# COLLECTED MATERIAL
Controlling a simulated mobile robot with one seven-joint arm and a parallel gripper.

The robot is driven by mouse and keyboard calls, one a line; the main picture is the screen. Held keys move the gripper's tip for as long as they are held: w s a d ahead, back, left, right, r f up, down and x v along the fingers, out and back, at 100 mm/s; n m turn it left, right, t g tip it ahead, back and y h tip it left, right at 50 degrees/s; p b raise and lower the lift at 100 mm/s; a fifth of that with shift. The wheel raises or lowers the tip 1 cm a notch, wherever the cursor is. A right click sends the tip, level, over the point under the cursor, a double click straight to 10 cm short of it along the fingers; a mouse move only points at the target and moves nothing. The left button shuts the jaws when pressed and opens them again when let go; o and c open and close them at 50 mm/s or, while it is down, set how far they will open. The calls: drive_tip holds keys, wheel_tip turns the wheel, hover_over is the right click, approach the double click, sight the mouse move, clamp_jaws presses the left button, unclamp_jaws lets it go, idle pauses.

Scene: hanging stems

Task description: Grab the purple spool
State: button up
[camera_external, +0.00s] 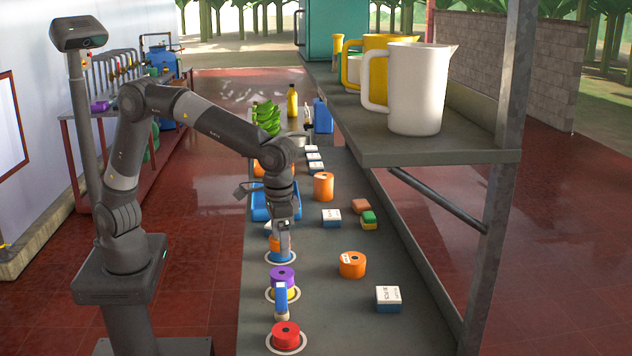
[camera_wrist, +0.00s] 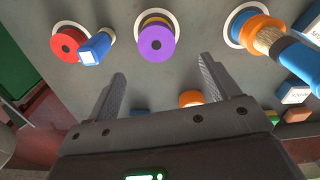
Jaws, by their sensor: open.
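The purple spool (camera_external: 282,274) sits on top of a yellow spool (camera_external: 291,293), over a white ring on the grey counter. In the wrist view the purple spool (camera_wrist: 157,43) shows its round end with a dark centre hole, with a sliver of yellow behind it. My gripper (camera_external: 284,226) is above the counter, over the stack behind the purple spool. In the wrist view my gripper (camera_wrist: 162,70) has its two fingers wide apart and nothing between them; the purple spool lies beyond the tips, roughly centred between them.
A red spool (camera_external: 286,332) is nearer the camera, with a blue-handled item (camera_external: 281,296) between it and the purple spool. An orange spool (camera_wrist: 254,33) with a brush (camera_wrist: 285,48) is on the other side. A shelf (camera_external: 440,150) with jugs overhangs at right.

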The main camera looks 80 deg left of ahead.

# WHAT YOU ARE ASKED TO DO
Check every line of the data above for the string "main", and copy those that have it.

# FULL SOLUTION
The robot is driven by mouse and keyboard calls, one a line; the main picture is the screen. Held keys move the gripper's tip for as long as they are held: w s a d ahead, back, left, right, r f up, down and x v along the fingers, out and back, at 100 mm/s; n m turn it left, right, t g tip it ahead, back and y h tip it left, right at 50 degrees/s; p b raise and lower the lift at 100 mm/s; a fifth of that with shift. The wheel raises or lowers the tip 1 cm a notch, wherever the cursor is. A right click sends the tip, level, over the point under the cursor, a double click straight to 10 cm short of it along the fingers; a mouse move only points at the target and moves nothing. The left button shuts the jaws when pressed and opens them again when let go; o and c open and close them at 50 mm/s or, while it is down, set how far they will open. The calls: drive_tip holds keys, wheel_tip turns the wheel, hover_over is the right click, approach the double click, sight the mouse move, clamp_jaws presses the left button, unclamp_jaws lets it go, idle pauses.
The main camera looks 80 deg left of ahead.

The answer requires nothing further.